*Problem description*.
Copy all lines of the listing that include the string "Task".

(Records of robot episodes)
-=-=-

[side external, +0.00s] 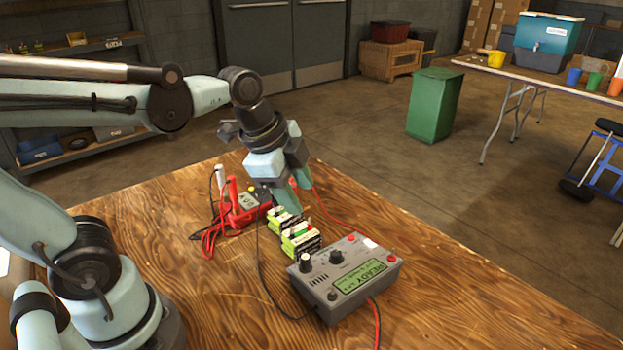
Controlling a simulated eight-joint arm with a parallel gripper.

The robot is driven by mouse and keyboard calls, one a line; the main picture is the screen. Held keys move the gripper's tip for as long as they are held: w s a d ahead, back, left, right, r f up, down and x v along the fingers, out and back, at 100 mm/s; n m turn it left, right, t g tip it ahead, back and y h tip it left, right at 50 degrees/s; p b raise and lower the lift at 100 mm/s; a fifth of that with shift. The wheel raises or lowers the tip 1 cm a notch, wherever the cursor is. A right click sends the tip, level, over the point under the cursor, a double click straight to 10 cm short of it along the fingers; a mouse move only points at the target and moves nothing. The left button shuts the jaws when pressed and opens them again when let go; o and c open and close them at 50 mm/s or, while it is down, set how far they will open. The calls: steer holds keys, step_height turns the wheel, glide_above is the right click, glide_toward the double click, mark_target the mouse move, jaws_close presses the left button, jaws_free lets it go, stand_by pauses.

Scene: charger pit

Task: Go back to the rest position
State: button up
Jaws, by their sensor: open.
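My gripper (292,185) points down over the wooden table, just behind the battery packs. Its two fingers are open, with nothing seen between them. The green and black battery packs (299,238) stand in a short row in front of the fingers. Whether a fingertip touches the rear pack cannot be told from this view. A grey charger box (347,277) with a green lit display reading "READY", knobs and red buttons stands in front of the packs. A red lead and a black lead run near them.
A red meter (247,203) with tangled red leads lies left of my gripper on the wooden table (440,290). The table's right side is clear. On the floor behind stands a green bin (434,104). A folding table (540,82) with cups and a cooler is at the back right.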

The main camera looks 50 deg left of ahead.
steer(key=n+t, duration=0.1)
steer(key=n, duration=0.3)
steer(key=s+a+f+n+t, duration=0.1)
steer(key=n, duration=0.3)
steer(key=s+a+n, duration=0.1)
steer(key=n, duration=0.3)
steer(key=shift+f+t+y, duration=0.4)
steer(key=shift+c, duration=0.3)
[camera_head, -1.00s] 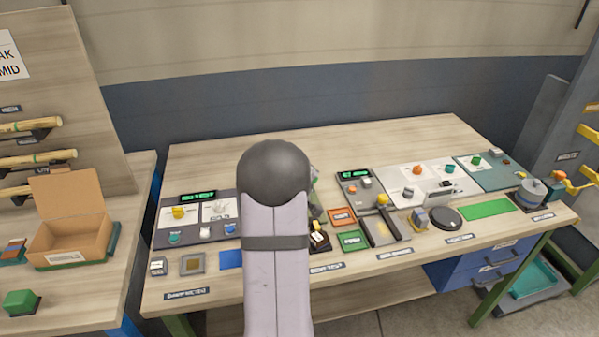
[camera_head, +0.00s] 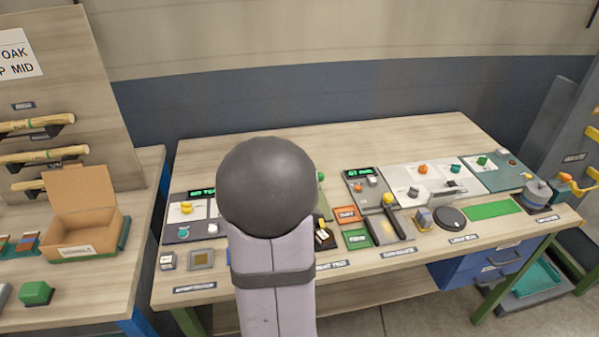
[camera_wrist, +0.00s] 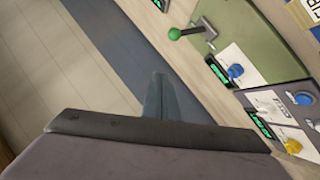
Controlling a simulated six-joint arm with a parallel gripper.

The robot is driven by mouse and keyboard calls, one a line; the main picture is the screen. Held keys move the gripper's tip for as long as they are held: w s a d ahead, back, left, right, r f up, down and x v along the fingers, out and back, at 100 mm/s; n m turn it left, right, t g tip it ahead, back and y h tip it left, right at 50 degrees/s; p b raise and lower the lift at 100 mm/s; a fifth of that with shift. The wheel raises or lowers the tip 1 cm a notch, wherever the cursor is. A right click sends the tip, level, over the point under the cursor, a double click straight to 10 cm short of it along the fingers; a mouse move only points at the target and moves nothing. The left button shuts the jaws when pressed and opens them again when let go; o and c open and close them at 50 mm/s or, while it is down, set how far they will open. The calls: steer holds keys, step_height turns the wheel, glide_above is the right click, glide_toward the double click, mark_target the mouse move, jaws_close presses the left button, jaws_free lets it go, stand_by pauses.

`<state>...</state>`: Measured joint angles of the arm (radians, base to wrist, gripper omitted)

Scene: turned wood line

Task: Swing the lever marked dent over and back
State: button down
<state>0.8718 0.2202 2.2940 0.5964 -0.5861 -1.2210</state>
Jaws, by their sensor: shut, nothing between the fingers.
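A lever with a green ball knob (camera_wrist: 174,33) stands on a green panel (camera_wrist: 235,35) at the top of the wrist view. In the head view a green knob (camera_head: 321,176), probably the same one, shows just right of my arm, which hides its base. I cannot read a dent marking on the lever. My gripper (camera_wrist: 160,82) shows in the wrist view as a narrow blue-grey tip, shut and empty, apart from the lever and below it in the picture. In the head view my arm hides the gripper.
Right of my arm are orange (camera_head: 347,215) and green plates (camera_head: 357,239), and a panel with a yellow knob (camera_head: 388,198). A cardboard box (camera_head: 85,215) stands on the left bench. The back of the bench is clear.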

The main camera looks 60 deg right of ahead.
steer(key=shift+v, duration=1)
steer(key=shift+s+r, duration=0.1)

-=-=-

*Solution to the problem*.
Task: Go back to the rest position
Task: Swing the lever marked dent over and back

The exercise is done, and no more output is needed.